I am so grateful to be sober today. I am grateful to not be alone, for a slow weekend and for time with friends. I’m grateful for service, my sponsor, and for grocery shopping. I’m grateful for joining the gym, our home, the sun making a brief appearance just now and for Alcoholics Anonymous.
Good morning, friends!
First and foremost, for anyone who struggles today – anyone who lost a loved one, I am sorry. For anyone who was there, searched and rescued and saved and helped, thank you. For anyone who needs a shoulder, you are not alone, and we are here. I am not sure of the proper way to memorialize those who were lost and thank the ones who were there, but we never forget, and you are always in our hearts.
Now as always, I hope everyone had a wonderful weekend and had some time to rest :) I don’t know what to write today. I’m sitting here on my wet balcony because all we’ve had was rain the past few days, and my head is full of things but none of them feel adequate right now. I’ve been reading The Body Keeps the Score, which has been really wonderful, but I’ve been struggling with the word trauma lately. My shit doesn’t come from my parents, I have incredible parents, it doesn’t come from childhood, I had a great childhood. I was in an emotionally abusive relationship for five years, but I don’t have PTSD. I was a little girl when 9/11 happened so how do you accurately describe a heavy heart for something you don’t really remember? 9/11 was a tragedy, emotional abuse is real, trauma doesn’t only show up on the form of PTSD, but how do you look back and digest and evaluate and heal when looking back feels so overwhelming?
I met with a sponsee yesterday who is just starting step one. The little assignment I gave her for the next time we meet was for her to list 10 ways she’s powerless over alcohol. I’ve shared this with you all before but the more 24 hours I put together the clearer it is that I am powerless over not only alcohol 100% but I can also be powerless over fear, my own mind, my self-will, the past and the future if I am not constantly bringing it all back to God. If I’m not doing my own assignments given to me by my sponsor, if I’m not going to meetings daily, doing service and helping others.

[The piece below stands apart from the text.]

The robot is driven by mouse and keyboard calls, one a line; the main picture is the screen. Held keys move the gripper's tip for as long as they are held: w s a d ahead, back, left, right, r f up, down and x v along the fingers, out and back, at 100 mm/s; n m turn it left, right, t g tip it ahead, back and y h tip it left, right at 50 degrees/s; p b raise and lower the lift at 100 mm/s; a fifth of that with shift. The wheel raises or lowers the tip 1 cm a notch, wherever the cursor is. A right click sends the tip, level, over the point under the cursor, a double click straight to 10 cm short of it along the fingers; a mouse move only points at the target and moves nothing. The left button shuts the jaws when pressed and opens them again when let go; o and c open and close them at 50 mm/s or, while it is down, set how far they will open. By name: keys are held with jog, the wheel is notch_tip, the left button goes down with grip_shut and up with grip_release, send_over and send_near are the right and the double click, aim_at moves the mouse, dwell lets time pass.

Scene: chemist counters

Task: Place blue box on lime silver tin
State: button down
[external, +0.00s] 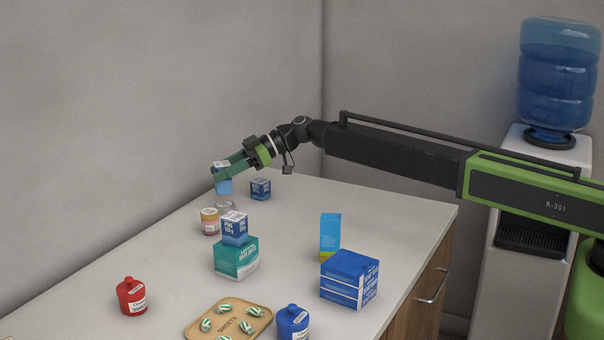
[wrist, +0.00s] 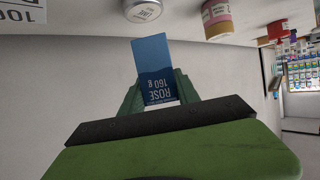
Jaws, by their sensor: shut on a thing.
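The blue box (wrist: 152,55), labelled "ROSE 160 g", is held between the fingers of my gripper (wrist: 160,95). In the external view my gripper (external: 222,171) is at the far left of the counter, shut on this box (external: 224,187), which shows just below the fingers. The lime silver tin (wrist: 143,11) is round, with a white label on its lid, beyond the box at the top of the wrist view. In the external view the tin (external: 225,206) is a small grey top partly hidden behind other goods. The box is apart from the tin in the wrist view.
A pink-labelled jar (external: 210,222) stands by the tin. A dark blue box (external: 260,188) is right of my gripper. A blue-white box (external: 235,229) sits on a teal box (external: 236,258). A red jar (external: 132,296), a sweets tray (external: 190,331) and blue boxes (external: 349,280) are nearer.

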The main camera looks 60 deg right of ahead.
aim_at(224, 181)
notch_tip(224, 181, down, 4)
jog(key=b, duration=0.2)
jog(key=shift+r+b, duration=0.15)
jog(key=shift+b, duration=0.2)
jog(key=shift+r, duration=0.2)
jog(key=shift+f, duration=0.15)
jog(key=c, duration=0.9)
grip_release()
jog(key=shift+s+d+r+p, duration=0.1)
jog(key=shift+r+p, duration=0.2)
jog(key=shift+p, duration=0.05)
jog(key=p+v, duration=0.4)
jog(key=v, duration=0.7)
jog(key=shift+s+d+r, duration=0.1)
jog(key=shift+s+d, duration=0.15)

My sponsor and close friends have been encouraging me to join the gym, someone with anxiety like mine can benefit from an hour or so of moving and exercising they say. So, I finally did, there’s no timeline for healing I know that big changes for alcoholics can feel especially frightening but that is okay because we are not alone, and we don’t have to drink. I have all the tools, I know (not all) of the solutions. But I guess what I don’t ever do is just feel it. I’m constantly seeking the right answer, battling myself over what the solution is vs what I’m doing. But I don’t think I’m really feeling and then truly letting go of the fact that I am just a little overwhelmed lately, I’m a little sad, a lot afraid, a little confused. Today my heart is certainly heavy for the innocent people, the brave hero’s and our beautiful city.
I don’t always know what to make out of all the emotion. But somehow, some way it always comes back together. So, I’m just going to have to trust.